--- Begin MATERIAL FOR THE TASK ---

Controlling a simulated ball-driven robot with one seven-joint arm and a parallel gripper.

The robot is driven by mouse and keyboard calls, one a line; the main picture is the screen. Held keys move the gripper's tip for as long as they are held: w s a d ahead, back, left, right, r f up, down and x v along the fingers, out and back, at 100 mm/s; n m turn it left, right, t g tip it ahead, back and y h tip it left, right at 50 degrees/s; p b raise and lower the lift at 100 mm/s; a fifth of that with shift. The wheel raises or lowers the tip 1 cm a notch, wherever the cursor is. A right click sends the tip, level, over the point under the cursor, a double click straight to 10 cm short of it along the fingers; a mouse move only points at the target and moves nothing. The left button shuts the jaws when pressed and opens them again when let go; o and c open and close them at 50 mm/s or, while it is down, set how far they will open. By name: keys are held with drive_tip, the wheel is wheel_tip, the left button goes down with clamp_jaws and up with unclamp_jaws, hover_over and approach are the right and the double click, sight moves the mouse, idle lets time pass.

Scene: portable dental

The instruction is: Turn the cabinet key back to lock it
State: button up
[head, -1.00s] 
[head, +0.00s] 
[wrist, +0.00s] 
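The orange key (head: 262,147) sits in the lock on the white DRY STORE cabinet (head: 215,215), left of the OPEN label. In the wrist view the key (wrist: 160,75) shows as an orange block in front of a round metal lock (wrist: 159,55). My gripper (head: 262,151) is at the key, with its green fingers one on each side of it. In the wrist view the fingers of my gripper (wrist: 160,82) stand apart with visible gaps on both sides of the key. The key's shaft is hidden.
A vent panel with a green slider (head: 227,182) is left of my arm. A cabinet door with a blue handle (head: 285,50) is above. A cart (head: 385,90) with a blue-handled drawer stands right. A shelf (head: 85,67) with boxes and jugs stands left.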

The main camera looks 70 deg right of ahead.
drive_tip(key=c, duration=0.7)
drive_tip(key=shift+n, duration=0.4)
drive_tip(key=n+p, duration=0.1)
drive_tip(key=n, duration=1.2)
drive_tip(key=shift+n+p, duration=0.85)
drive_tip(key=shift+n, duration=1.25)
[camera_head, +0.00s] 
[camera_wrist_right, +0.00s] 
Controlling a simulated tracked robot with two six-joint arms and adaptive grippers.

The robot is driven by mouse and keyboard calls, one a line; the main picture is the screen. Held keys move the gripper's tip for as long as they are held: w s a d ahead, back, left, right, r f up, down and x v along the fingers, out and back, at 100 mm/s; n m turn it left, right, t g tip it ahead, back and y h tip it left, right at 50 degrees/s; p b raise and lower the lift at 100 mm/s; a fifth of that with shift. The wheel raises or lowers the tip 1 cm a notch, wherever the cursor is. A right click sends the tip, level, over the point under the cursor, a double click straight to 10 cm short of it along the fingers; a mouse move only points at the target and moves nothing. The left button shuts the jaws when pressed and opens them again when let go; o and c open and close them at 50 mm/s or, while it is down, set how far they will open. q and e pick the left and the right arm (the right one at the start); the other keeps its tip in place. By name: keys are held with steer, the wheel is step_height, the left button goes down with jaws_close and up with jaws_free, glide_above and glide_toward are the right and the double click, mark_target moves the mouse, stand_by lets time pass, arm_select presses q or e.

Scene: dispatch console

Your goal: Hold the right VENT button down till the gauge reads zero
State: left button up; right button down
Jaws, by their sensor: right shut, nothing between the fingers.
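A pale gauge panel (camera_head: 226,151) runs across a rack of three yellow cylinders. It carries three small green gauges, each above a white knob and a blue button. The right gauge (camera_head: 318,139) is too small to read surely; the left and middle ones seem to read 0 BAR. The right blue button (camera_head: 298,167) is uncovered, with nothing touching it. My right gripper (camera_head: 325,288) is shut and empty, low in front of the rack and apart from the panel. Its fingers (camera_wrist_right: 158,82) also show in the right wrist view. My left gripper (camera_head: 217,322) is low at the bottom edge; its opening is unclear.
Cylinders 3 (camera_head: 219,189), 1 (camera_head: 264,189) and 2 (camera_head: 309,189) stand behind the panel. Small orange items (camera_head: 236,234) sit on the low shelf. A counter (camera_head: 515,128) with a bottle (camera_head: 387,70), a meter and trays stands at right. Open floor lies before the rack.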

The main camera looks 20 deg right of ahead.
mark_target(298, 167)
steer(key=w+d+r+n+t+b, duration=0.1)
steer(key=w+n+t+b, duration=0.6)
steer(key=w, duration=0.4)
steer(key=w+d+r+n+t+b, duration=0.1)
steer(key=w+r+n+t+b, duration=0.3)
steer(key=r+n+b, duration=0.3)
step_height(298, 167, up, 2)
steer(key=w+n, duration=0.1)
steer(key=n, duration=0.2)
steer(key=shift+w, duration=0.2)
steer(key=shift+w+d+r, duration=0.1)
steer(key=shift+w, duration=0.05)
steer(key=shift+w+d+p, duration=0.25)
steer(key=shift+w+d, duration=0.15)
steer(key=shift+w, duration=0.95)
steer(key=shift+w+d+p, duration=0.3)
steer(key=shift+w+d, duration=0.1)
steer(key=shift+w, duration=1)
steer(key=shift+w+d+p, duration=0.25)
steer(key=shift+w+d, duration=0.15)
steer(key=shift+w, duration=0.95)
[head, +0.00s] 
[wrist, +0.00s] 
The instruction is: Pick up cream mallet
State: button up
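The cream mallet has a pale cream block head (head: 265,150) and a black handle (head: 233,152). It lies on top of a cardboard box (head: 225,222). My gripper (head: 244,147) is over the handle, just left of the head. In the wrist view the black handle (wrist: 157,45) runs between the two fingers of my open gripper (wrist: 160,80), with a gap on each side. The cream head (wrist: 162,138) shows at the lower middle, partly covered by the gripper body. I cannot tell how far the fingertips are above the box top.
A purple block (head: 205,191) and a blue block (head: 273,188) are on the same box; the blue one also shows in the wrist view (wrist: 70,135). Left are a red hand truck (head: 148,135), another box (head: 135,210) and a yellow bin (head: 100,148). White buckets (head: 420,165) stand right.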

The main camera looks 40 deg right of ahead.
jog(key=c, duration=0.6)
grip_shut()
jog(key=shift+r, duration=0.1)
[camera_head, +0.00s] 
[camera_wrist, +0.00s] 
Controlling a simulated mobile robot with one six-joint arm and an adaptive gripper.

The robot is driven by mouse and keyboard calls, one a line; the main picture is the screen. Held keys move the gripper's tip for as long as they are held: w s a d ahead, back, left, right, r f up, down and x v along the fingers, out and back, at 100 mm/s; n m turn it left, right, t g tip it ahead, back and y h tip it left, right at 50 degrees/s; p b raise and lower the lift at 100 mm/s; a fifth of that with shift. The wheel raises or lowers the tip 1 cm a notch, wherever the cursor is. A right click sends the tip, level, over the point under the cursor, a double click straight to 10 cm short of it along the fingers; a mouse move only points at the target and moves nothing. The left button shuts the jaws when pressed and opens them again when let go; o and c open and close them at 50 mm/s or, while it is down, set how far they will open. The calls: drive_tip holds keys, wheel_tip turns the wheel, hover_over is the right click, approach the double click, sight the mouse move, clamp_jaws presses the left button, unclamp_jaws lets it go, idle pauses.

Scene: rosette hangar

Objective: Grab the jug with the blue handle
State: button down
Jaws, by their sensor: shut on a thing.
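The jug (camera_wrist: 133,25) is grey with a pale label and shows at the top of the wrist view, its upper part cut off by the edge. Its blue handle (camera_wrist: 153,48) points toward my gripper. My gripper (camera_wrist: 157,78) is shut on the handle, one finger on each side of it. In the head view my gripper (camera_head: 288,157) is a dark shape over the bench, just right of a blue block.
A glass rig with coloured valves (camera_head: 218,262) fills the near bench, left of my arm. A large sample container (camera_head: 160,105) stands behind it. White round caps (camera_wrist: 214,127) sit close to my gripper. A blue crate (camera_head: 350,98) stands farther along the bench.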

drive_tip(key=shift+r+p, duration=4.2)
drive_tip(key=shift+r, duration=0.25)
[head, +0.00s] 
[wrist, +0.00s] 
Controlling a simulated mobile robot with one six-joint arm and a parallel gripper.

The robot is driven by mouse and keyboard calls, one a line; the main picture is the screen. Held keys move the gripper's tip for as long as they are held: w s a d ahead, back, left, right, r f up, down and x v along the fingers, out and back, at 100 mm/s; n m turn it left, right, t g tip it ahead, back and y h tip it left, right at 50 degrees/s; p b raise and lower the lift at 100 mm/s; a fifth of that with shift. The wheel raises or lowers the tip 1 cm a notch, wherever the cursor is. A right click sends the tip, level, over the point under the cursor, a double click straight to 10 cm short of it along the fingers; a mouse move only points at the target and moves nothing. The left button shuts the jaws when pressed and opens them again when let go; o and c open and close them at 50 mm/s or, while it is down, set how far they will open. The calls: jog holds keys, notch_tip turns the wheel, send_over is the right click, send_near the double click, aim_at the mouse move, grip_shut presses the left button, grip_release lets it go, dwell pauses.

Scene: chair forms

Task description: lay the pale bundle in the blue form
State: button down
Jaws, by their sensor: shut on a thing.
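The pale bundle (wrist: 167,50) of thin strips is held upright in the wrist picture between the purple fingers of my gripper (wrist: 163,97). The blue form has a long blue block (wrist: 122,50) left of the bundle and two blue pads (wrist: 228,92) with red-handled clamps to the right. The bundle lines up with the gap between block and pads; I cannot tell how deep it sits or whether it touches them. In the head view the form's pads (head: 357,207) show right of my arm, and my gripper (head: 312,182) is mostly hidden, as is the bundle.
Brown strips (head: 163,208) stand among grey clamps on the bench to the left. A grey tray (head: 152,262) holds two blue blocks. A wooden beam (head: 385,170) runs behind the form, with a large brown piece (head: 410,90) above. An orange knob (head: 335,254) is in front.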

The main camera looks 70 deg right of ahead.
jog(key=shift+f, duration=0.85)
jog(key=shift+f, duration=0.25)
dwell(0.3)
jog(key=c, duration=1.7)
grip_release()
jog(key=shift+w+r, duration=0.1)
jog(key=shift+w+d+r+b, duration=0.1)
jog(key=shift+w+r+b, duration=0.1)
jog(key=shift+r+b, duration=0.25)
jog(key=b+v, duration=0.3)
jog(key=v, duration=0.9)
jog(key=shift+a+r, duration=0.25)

--- End MATERIAL FOR THE TASK ---

*WHAT YOU HAVE TO DO*:
Repeat, exactly as they stand above, the lines from the line with "[camera_wrist_right, +0.00s]" to the line with "Controlling a simulated tracked", both lines included.

*ANSWER FOR THE TASK*:
[camera_wrist_right, +0.00s] 
Controlling a simulated tracked robot with two six-joint arms and adaptive grippers.

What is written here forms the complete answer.